▸ **GIVEN REQUEST**
Only the lines from the one containing "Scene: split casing" through the one containing "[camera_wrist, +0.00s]" are to be copied, exactly and with both ends kept.

▸ **SUPPLIED MATERIAL**

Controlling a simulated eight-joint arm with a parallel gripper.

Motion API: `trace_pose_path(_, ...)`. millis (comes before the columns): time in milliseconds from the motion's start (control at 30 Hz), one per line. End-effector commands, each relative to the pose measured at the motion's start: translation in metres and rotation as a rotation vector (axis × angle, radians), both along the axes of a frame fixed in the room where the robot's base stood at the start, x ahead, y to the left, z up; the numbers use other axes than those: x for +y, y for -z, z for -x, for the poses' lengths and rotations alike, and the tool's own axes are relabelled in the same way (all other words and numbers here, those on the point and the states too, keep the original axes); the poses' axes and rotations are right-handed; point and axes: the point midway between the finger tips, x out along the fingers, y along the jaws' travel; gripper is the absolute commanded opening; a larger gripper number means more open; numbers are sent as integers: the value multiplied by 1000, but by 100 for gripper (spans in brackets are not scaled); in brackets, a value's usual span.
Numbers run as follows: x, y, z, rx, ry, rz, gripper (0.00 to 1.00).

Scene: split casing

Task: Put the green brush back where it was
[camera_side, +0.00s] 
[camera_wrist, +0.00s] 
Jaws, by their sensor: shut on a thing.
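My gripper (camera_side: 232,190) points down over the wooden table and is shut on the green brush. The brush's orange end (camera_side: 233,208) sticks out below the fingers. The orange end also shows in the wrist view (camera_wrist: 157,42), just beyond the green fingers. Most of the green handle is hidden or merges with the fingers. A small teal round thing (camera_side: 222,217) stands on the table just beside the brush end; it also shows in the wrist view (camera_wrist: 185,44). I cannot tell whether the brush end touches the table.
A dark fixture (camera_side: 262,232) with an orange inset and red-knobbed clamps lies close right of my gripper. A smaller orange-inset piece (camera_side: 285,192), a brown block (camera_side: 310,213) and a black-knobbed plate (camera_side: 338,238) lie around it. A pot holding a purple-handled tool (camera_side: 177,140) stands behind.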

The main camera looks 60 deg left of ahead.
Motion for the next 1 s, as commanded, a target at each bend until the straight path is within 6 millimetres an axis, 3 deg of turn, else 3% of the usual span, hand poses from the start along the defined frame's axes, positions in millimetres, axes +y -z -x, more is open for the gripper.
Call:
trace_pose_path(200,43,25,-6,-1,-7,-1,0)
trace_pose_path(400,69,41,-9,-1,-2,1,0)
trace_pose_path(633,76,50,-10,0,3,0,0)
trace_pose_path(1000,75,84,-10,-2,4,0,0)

▸ **THE RESULT**
Scene: split casing

Task: Put the green brush back where it was
[camera_side, +0.00s] 
[camera_wrist, +0.00s] 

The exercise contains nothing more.